§ **Material provided**

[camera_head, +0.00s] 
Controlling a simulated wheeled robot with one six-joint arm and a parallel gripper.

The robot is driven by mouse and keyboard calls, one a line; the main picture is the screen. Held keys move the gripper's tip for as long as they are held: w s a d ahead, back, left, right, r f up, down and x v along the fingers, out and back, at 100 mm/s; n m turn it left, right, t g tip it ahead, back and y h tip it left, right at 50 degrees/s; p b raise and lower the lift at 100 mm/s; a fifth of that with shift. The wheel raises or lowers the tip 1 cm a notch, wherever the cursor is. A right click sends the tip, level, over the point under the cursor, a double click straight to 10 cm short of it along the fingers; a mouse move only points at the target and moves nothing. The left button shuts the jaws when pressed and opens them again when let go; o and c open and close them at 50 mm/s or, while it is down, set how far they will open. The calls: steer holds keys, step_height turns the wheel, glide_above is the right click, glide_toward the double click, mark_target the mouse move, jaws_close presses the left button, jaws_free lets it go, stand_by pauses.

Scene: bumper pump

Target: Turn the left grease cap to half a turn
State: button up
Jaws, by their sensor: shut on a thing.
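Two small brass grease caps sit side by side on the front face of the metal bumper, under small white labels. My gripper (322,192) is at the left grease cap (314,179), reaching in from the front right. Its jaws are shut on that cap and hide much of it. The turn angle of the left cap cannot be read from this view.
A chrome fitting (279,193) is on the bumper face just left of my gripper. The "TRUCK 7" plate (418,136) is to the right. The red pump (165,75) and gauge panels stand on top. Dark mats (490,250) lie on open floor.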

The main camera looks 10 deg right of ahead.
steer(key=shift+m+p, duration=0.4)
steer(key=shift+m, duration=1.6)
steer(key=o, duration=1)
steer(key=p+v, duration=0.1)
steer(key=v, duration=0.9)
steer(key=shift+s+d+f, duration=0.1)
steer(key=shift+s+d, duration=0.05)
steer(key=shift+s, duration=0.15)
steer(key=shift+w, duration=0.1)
* * *
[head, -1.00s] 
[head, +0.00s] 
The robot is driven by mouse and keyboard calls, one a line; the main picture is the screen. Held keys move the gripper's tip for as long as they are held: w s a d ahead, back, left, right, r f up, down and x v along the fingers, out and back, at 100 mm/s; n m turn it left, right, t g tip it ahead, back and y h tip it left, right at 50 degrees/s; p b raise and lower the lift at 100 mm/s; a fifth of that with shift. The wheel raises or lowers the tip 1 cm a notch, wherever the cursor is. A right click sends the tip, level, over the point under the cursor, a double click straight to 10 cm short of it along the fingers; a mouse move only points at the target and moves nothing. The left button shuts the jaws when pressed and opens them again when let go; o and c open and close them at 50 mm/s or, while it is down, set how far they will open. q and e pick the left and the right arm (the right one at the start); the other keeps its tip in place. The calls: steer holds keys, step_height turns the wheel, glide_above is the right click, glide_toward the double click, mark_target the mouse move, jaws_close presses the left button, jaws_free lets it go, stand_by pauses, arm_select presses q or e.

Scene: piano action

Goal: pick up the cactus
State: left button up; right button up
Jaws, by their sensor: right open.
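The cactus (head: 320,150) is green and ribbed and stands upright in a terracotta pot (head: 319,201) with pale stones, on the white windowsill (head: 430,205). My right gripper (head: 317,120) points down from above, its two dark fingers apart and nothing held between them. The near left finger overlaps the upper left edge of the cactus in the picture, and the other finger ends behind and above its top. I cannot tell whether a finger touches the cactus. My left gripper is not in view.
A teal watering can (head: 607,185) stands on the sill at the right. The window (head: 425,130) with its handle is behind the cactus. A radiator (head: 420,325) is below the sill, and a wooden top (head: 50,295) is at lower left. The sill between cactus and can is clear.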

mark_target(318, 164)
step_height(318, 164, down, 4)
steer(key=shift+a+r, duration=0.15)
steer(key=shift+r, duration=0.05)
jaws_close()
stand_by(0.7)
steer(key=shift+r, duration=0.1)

§ **Task objective**
Scan the listing above for the word "Scene" and show each line where it is found.

§ **Result**
Scene: bumper pump
Scene: piano action

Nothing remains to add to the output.